[START Material provided]

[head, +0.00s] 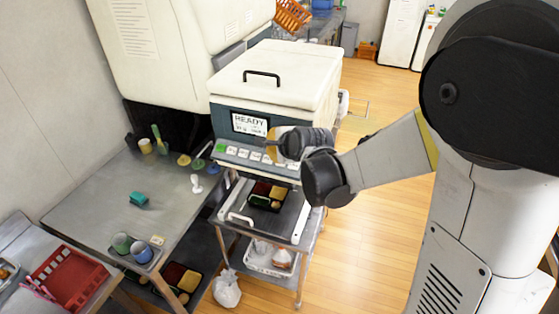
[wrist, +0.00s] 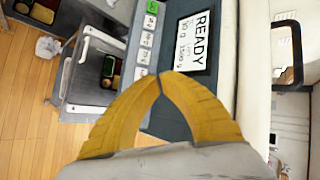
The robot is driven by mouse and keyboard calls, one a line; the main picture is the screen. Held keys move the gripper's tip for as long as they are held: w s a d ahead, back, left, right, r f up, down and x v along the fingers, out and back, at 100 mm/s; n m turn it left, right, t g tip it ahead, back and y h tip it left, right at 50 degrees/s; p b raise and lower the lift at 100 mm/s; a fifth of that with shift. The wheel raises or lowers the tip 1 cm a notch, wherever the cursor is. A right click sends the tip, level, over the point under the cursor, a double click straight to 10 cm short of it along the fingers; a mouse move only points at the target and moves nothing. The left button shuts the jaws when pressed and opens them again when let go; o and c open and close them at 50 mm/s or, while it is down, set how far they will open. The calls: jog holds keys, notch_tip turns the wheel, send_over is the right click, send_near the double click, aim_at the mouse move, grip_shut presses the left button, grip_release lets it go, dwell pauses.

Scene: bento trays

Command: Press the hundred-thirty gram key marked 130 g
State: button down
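The white machine's dark front panel (head: 222,130) carries a display (head: 249,124) reading READY and a row of keys. The display also shows in the wrist view (wrist: 194,40). The row has a green key (head: 220,148) at its left end, then several white keys (head: 243,154); the wrist view shows the green key (wrist: 152,7) and white keys (wrist: 146,39). Their labels are too small to read, so I cannot tell which is 130 g. My gripper (head: 269,146) is in front of the panel's right part, its yellow fingertips (wrist: 161,76) together and empty, hiding some keys.
A filled bento tray (head: 266,204) sits on the steel cart (head: 238,213) below the panel. A grey table (head: 95,205) stands at left with cups, a teal block (head: 138,199) and a white stamp-like piece (head: 196,183). Wooden floor (head: 365,240) is clear at right.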

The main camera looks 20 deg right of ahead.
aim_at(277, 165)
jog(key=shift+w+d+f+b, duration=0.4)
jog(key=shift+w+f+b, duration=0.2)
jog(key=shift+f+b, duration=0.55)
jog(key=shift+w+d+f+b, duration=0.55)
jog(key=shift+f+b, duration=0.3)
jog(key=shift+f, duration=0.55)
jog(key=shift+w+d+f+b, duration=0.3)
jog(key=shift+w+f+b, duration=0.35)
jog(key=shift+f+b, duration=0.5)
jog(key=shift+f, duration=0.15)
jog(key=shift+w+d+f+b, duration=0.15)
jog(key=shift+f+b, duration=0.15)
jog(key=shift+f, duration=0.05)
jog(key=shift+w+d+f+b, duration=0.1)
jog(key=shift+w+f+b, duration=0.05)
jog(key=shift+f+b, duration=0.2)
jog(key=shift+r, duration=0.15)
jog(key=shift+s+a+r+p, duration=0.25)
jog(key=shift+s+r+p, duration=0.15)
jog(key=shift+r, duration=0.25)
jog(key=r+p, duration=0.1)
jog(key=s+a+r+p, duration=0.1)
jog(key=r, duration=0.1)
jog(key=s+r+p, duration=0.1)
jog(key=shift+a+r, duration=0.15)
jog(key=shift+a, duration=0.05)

[END Material provided]

**Exercise description**
Give back the whole listing as it stands, minus its pictures.

**Output of the exercise**
[head, +0.00s] 
[wrist, +0.00s] 
The robot is driven by mouse and keyboard calls, one a line; the main picture is the screen. Held keys move the gripper's tip for as long as they are held: w s a d ahead, back, left, right, r f up, down and x v along the fingers, out and back, at 100 mm/s; n m turn it left, right, t g tip it ahead, back and y h tip it left, right at 50 degrees/s; p b raise and lower the lift at 100 mm/s; a fifth of that with shift. The wheel raises or lowers the tip 1 cm a notch, wherever the cursor is. A right click sends the tip, level, over the point under the cursor, a double click straight to 10 cm short of it along the fingers; a mouse move only points at the target and moves nothing. The left button shuts the jaws when pressed and opens them again when let go; o and c open and close them at 50 mm/s or, while it is down, set how far they will open. The calls: jog holds keys, notch_tip turns the wheel, send_over is the right click, send_near the double click, aim_at the mouse move, grip_shut presses the left button, grip_release lets it go, dwell pauses.

Scene: bento trays

Command: Press the hundred-thirty gram key marked 130 g
State: button down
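The white machine's dark front panel (head: 222,130) carries a display (head: 249,124) reading READY and a row of keys. The display also shows in the wrist view (wrist: 194,40). The row has a green key (head: 220,148) at its left end, then several white keys (head: 243,154); the wrist view shows the green key (wrist: 152,7) and white keys (wrist: 146,39). Their labels are too small to read, so I cannot tell which is 130 g. My gripper (head: 269,146) is in front of the panel's right part, its yellow fingertips (wrist: 161,76) together and empty, hiding some keys.
A filled bento tray (head: 266,204) sits on the steel cart (head: 238,213) below the panel. A grey table (head: 95,205) stands at left with cups, a teal block (head: 138,199) and a white stamp-like piece (head: 196,183). Wooden floor (head: 365,240) is clear at right.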

The main camera looks 20 deg right of ahead.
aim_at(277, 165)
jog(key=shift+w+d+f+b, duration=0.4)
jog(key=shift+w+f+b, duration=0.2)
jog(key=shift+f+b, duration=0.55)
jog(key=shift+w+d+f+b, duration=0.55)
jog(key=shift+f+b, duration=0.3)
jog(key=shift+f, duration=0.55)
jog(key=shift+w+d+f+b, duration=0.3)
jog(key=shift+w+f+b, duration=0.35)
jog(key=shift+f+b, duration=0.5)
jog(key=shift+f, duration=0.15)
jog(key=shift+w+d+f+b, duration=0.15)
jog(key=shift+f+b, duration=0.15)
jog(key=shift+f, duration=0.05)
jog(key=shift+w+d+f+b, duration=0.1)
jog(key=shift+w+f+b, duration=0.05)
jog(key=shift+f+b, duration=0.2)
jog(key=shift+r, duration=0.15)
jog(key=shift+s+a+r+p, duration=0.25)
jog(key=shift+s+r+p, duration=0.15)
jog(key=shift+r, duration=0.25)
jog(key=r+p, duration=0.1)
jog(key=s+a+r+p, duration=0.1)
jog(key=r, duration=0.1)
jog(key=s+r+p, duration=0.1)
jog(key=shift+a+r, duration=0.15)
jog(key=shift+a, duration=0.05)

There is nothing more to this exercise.